Susan Gendron leaves the Maine Department of Education at a difficult time for the state’s schools. Test scores are declining and enrollments are dropping, yet we have too many schools in too many districts. Paying for them is a constant struggle on the state and local levels.

But the blame doesn’t all fall on Gendron, who has battled parochial interests to address core problems during her time in public service and deserves credit for picking the right battles, even if she didn’t win them all.

The most important school reform measure of her time in office is school district consolidation. The concept behind it was simple: With about 270 school districts, Maine was spending scarce money on administration that could be redirected to classrooms. Combining districts would also provide educational opportunities that would not be available in smaller districts.

The implementation has been anything but simple, however. The school district consolidation law has been under constant attack since its inception and has survived a number of attempts to repeal or weaken it, both in the Legislature and through a citizen-initiated referendum. It has survived, though a series of compromises have made it less effective than it could have been if it had been fully implemented as originally conceived. Gendron led the charge on implementing the law, and while the work is unfinished, she was successful in establishing the principle in the face of stiff opposition.

Gendron has also been a leader in moving the state away from the homegrown and ever-changing Maine Education Assessment, to a regional standards test that should give schools and families results that they can use to track both individual progress and performance of schools and districts.
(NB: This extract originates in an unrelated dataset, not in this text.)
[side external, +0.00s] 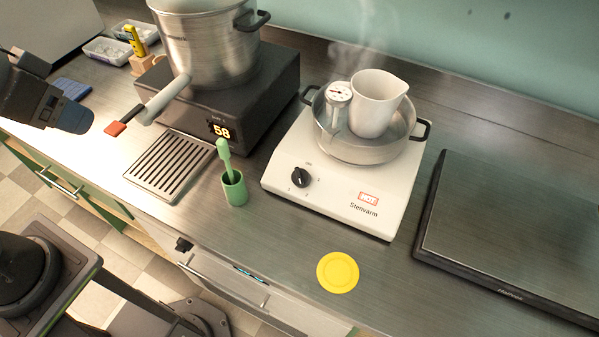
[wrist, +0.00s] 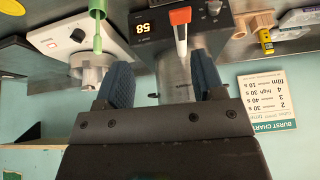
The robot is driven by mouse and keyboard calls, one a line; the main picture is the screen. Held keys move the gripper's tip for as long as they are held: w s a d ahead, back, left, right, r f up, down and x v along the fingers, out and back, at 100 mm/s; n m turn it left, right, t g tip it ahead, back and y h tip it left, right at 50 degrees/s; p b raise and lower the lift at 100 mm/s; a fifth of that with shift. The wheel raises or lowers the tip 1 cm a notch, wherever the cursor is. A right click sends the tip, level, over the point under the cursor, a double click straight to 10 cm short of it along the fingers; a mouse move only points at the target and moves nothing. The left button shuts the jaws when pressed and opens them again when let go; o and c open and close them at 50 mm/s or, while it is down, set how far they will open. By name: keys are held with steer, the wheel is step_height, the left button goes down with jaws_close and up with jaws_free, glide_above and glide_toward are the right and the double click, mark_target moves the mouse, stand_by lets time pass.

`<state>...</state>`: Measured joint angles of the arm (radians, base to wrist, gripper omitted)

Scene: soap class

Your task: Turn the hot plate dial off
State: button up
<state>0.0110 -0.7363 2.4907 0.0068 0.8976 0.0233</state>
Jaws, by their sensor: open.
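The white hot plate (side external: 280,172) stands on the steel counter with its black dial (side external: 300,177) on the front left; marks surround the dial, but I cannot tell its exact setting. A red HOT sign (side external: 368,199) shows on the plate. A metal pan (side external: 362,151) on it holds a white jug (side external: 377,103) and a round thermometer (side external: 338,97). My gripper (wrist: 161,65) is open and empty; in the side view it is partly seen at the far left (side external: 88,119), well away from the dial. The wrist view also shows the dial (wrist: 78,35), upside down at upper left.
A large steel pot (side external: 205,50) sits on a black heater (side external: 272,85) reading 58, its red-tipped handle (side external: 116,128) sticking out. A green cup (side external: 235,189) with a green brush (side external: 223,147) stands left of the dial. A yellow disc (side external: 338,272) lies in front.

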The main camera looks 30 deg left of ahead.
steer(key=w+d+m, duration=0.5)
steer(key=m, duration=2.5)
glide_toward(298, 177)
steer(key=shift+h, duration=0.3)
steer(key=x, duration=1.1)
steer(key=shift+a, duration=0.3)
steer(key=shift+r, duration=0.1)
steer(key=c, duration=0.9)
It will also provide more data to compare the performance of Maine students against those in other states. Replacing the 11th grade MEA with the national College Board’s SAT exam not only shows Maine kids’ relative standing, but also gives them a start on the college application process.

Gendron has been up front on other reforms, including the three bills that passed the Legislature this spring that could make Maine eligible for funds under the Race to the Top grant program. When a new governor and education commissioner take over next year, there will be a lot of work to do. But Gendron deserves credit for her contribution during what have been challenging times for Maine and its schools.